La myopie administrative de certains élus ne doit nullement occulter le principe de la progressivité qui caractérise le transfert des compétences aux collectivités. Il existe toujours des services techniques déconcentrés à l’égard desquels les chefs de circonscriptions administratives assurent la supervision. Il s’agit entre autre des directions régionales, provinciales et des services départementaux en l’occurrence les services des enseignements de base et du secondaire, de l’agriculture, de l’élevage, de l’environnement…pour lesquels des documents administratifs sont régulièrement délivrés. Des revendications des maires, il ressort la création des tribunaux communaux, chose impossible, voire absurde. Nos braves maires réclament la suppression des tribunaux départementaux par la création des tribunaux communaux qui leur seront confiés. C’est le paroxysme de l’aberration administrative. Cette dérive résulte d’une part d’une ignorance notoire en partie liée à leur niveau d’instruction et d’autre part d’une confusion entre la localisation des tribunaux départementaux et ceux d’arrondissements logés au sein des sièges des mairies d’Ouagadougou et de Bobo-Dioulasso. Cette démarche assassine cache mal le fait que le principe basique de la séparation des pouvoirs rend incompatible la fonction de maire et celle de président de tribunal qui exige neutralité, impartialité et compétence; ce qui semble être une denrée rare dans la famille municipale.

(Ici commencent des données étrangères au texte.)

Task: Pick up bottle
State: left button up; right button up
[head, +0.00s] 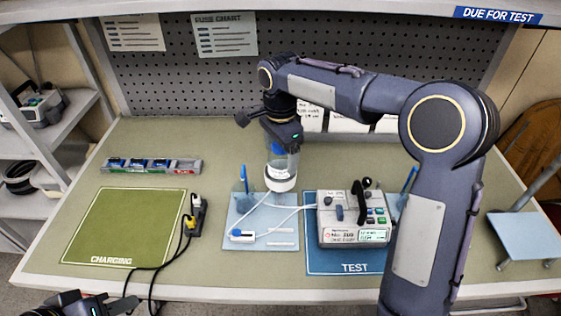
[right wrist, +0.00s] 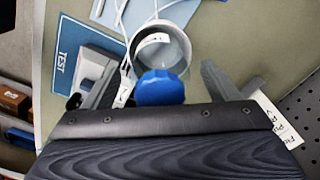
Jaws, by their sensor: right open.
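The bottle (head: 283,160) is clear, with blue at its upper part and a white lower end, near the middle of the table. In the right wrist view its blue top (right wrist: 160,88) lies between my fingers, with a pale round rim beyond it. My right gripper (head: 283,138) hangs over the bottle from above and hides part of its top. In the right wrist view my right gripper (right wrist: 162,85) is open, with visible space on both sides of the blue top. My left gripper (head: 75,302) is at the bottom left, cut off by the picture edge.
A light blue tray (head: 232,212) with tubing lies below the bottle. The pump (head: 352,220) stands on the blue TEST mat (head: 318,262) to the right. The green CHARGING mat (head: 125,228) is bare. A power strip (head: 193,215) with black cables lies beside it.

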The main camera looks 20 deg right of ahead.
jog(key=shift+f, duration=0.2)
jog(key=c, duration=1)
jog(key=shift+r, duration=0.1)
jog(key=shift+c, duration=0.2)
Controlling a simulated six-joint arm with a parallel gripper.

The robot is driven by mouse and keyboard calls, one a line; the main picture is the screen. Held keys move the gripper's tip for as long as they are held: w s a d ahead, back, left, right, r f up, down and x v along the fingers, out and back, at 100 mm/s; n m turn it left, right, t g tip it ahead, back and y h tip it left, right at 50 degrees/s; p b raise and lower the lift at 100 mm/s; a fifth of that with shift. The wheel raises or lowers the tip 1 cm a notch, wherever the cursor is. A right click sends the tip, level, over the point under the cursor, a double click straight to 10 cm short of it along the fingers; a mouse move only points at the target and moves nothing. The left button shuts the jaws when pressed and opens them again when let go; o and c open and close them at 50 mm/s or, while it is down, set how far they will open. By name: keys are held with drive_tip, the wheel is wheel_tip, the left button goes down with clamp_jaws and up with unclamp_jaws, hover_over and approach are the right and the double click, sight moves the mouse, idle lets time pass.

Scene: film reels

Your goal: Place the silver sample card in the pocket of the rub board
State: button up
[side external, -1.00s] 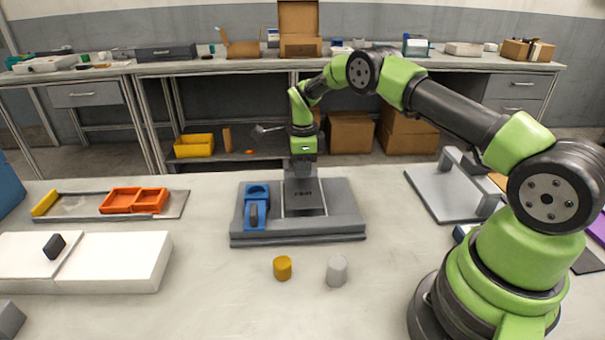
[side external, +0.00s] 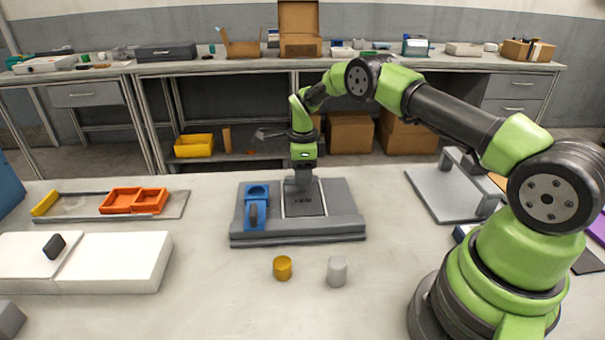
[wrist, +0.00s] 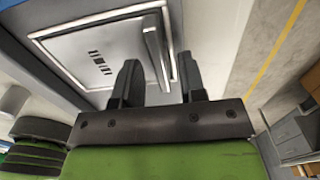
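The silver sample card (side external: 305,209) lies flat in the framed pocket of the grey rub board (side external: 345,234). The card also shows in the wrist view (wrist: 95,58), with dark print and a raised bar, inside the pocket's pale outline. My gripper (side external: 299,184) is low over the card's back part. In the wrist view my gripper's fingers (wrist: 158,65) stand apart on either side of the bar, with gaps visible. The far edge of the card is partly hidden behind the gripper.
A blue holder (side external: 256,190) with a dark piece sits on the board's left. A yellow cylinder (side external: 282,268) and a grey one (side external: 337,270) stand in front. Orange trays (side external: 133,200) and white blocks (side external: 110,262) lie left. A grey stand (side external: 445,195) is right.

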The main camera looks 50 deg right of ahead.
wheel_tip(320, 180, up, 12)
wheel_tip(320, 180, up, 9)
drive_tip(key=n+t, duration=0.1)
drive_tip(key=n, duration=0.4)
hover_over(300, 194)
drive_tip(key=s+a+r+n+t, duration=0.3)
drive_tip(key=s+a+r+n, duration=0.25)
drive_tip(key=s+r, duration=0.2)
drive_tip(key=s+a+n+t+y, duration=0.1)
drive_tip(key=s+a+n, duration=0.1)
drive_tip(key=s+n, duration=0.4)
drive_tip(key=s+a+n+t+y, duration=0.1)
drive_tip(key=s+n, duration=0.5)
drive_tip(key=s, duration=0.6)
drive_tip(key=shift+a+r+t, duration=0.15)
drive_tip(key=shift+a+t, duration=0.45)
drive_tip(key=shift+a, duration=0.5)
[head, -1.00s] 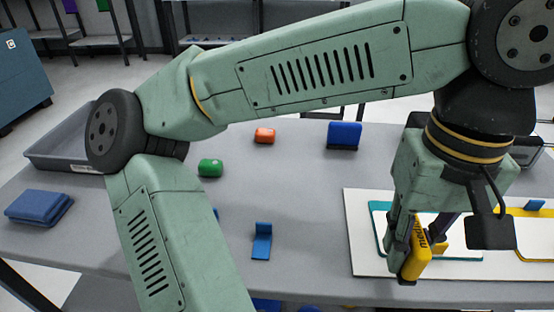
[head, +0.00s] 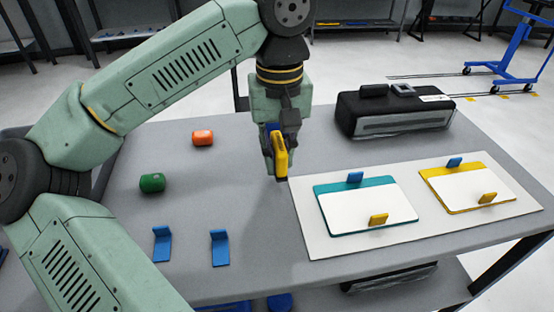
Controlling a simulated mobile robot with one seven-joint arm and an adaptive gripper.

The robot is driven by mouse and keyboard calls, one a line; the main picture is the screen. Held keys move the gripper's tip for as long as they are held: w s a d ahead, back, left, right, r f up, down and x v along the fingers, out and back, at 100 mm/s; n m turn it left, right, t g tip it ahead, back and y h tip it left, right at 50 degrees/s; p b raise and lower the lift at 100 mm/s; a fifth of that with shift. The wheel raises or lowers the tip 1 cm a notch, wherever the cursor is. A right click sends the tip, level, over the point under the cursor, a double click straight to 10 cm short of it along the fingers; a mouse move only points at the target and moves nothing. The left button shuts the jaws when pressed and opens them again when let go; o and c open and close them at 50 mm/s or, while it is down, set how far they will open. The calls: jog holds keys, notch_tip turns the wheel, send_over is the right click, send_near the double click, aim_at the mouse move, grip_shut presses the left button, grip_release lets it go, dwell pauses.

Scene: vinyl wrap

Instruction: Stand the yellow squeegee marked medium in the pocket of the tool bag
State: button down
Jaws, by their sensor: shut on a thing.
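The yellow squeegee (head: 280,157) is held upright in my gripper (head: 280,172), which is shut on it. The squeegee is off the white board, above the grey table near the board's back left corner. Its marking is not readable now; "medium" showed on it earlier. A blue upright thing (head: 272,127) is mostly hidden behind my gripper. A black case (head: 366,105) with a grey front band and a pale label stands at the back right of the table. I cannot tell surely whether it is the tool bag, and no pocket is clear.
The white board (head: 310,240) bears a teal-edged card (head: 350,208) and a yellow-edged card (head: 455,182), with small blue and yellow blocks. An orange roll (head: 203,138), a green roll (head: 152,182) and two blue stands (head: 162,244) (head: 220,248) lie left. Table between the rolls and board is clear.

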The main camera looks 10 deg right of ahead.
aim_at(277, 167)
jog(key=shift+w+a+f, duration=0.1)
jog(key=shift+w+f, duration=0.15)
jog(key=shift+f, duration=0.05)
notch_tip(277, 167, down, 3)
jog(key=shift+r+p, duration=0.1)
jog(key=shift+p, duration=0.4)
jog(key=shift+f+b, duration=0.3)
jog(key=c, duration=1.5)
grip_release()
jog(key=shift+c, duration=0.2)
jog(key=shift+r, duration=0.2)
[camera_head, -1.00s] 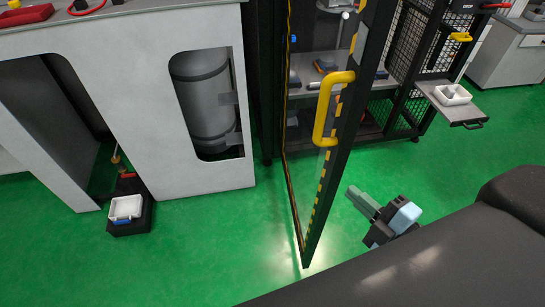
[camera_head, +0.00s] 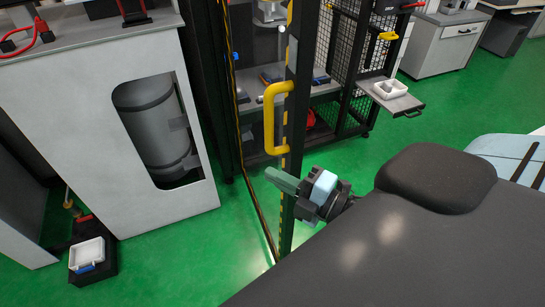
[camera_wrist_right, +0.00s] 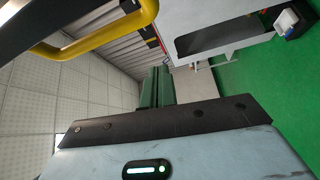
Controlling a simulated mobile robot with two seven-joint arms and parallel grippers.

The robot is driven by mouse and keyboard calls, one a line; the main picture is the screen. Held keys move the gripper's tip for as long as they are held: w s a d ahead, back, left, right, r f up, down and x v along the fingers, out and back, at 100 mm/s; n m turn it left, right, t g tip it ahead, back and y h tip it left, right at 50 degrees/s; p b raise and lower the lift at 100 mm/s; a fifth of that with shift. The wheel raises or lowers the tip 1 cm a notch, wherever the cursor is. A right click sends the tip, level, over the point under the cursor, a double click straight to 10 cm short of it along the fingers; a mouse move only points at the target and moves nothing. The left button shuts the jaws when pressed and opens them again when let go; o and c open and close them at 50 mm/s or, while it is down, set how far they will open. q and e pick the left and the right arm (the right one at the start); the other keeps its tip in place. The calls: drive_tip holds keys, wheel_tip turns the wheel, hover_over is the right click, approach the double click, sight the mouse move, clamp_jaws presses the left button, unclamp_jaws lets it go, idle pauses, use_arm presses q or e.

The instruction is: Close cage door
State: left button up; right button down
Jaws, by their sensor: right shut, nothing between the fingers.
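The cage door (camera_head: 289,150) stands open, seen nearly edge-on, with a black frame and yellow-black striped edging. Its yellow handle (camera_head: 270,118) faces left in the head view. The handle also shows close by at the upper left of the right wrist view (camera_wrist_right: 95,42). My right gripper (camera_head: 280,180) is shut and empty, with its green fingers at the door's edge, below the handle. I cannot tell whether it touches the door. In the right wrist view the shut green fingers (camera_wrist_right: 156,88) point away from the camera. My left gripper is not in view.
The cage (camera_head: 345,60) with mesh walls stands behind the door; a side shelf holds a white tray (camera_head: 390,89). A grey cabinet (camera_head: 100,100) with a cylinder inside stands left. A black box with a white tray (camera_head: 86,253) sits on the green floor. Floor right of the door is clear.

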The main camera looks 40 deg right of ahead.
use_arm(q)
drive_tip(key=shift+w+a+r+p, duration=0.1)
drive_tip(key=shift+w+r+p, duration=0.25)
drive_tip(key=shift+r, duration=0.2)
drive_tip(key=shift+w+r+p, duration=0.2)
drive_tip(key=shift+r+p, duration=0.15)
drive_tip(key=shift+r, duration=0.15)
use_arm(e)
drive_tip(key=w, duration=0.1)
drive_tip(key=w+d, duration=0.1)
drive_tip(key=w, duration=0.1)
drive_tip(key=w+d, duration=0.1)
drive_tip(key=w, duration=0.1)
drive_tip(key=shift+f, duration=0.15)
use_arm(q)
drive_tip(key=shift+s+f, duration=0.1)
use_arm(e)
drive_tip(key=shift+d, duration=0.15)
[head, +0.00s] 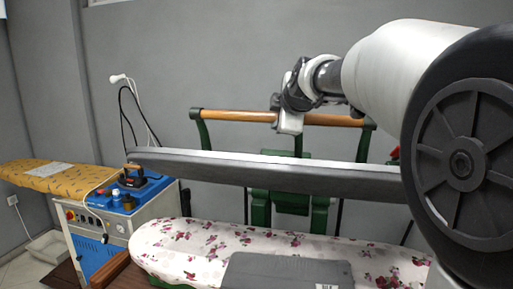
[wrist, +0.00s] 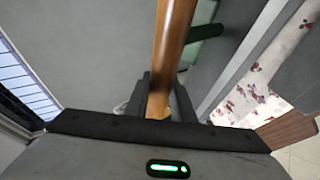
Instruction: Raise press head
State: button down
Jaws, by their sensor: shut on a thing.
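The press head (head: 270,174) is a long, dark, flat bar with a pale top edge. It hangs clear above the floral padded press bed (head: 195,245), with a visible gap between them. Its wooden handle bar (head: 235,116) runs across behind and above it on green arms. My gripper (head: 290,122) is at the middle of this handle. In the wrist view the handle (wrist: 172,50) passes between the two fingers of my gripper (wrist: 160,105), which are shut on it. The fingertips are partly hidden by the handle in the head view.
A grey box-like object (head: 285,270) is at the front of the press bed. A blue and white steam unit with an iron (head: 140,180) stands at the left. A yellow ironing board (head: 50,176) is farther left. A grey wall is behind.

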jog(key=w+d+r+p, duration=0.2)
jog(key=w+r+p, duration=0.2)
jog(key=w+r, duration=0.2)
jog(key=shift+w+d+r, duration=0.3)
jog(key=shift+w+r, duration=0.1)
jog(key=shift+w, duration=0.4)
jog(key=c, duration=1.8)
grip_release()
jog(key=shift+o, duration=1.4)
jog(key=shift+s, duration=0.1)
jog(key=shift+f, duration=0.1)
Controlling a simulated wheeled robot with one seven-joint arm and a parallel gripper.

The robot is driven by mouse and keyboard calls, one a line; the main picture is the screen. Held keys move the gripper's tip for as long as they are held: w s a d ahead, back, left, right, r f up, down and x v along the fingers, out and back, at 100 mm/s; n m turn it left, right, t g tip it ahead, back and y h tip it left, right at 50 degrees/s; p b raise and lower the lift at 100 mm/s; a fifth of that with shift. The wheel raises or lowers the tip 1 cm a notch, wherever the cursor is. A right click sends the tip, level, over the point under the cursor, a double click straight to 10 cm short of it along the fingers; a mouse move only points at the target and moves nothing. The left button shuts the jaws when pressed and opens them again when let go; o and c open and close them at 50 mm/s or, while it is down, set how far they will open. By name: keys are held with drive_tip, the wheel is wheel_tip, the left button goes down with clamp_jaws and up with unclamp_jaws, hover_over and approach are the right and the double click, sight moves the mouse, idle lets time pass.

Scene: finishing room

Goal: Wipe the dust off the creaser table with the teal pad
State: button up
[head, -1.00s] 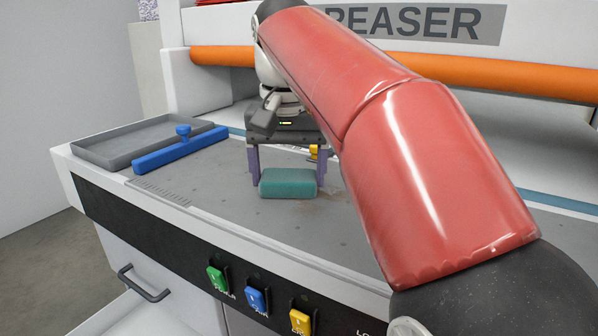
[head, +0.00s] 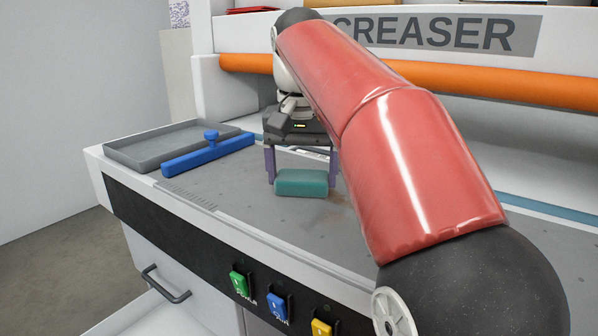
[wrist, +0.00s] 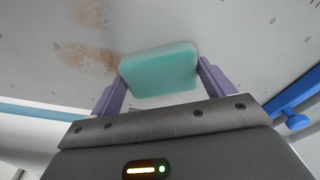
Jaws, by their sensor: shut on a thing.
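The teal pad (head: 301,183) is between the purple fingers of my gripper (head: 302,170), at the creaser table's surface. In the wrist view my gripper (wrist: 160,85) is shut on the teal pad (wrist: 160,72). Whether the pad touches the table cannot be told for sure. The grey creaser table (head: 260,210) has a brownish dust patch (wrist: 88,55) beside the pad in the wrist view. In the head view a faint part of the dust (head: 338,198) shows right of the pad; my red arm hides the table beyond it.
A grey tray (head: 125,153) and a blue bar with a knob (head: 210,155) lie on the table's left end. An orange roller (head: 245,64) runs along the back. Green (head: 239,283), blue (head: 278,306) and yellow (head: 321,328) switches sit on the front panel.

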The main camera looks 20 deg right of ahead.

Par ailleurs, la situation des tribunaux d’arrondissements logés dans les locaux des mairies se justifie uniquement par la problématique de la disponibilité de sièges pour les membres des tribunaux d’arrondissements; ce qui ne signifie en rien la mainmise des maires sur l’institution judiciaire. A ce sujet, on pourrait prédire sans risque de se tromper que, s’il advenait que les préfets venaient un jour à être dessaisis de la présidence des tribunaux départementaux, la certitude absolue est que cette présidence ne serait jamais assurée par des élus locaux. Bref, on pourrait longuement épiloguer sur cette relation que les élus locaux ont suffisamment rendue trouble et invivable entre eux et les représentants de l’Etat central que sont les gouverneurs, les hauts commissaires et les préfets.
Mais ce qui est urgent et essentiel, c’est comment sauver et sauvegarder les populations des griffes des élus locaux qui sont d’ailleurs sensés agir et parler en leur nom. La restauration de l’autorité de l’Eta nous préoccupe également. C’est pourquoi, et pour que plus jamais nous ne vivions ces humiliations, il va falloir revisiter les textes afin de limiter ces vagabondages municipaux qui sévissent sous nos tropiques. Pour ce faire, il faudra, entre autres mesures, permettre aux préfets d’exercer le contrôle à travers la tutelle rapprochée des communes par délégation des hauts commissaires; donner la possibilité aux hauts commissaires de suspendre tout maire coupable de fautes de gestion et ce, après avoir informé le gouverneur; mettre à la disposition des préfets et des hauts commissaires, des moyens adéquats pour la formation directe des conseillers municipaux relevant de leur ressort; confier les questions foncières aux chefs des circonscriptions administratives et aux services techniques déconcentrés concernés; clarifier l’ordre de préséance entre les chefs des circonscriptions administratives et les maires; exiger un minimum de niveau d’instruction pour les conseillers municipaux.
Que DIEU bénisse le Burkina Faso.
Un citoyen soucieux de l’avenir de son pays.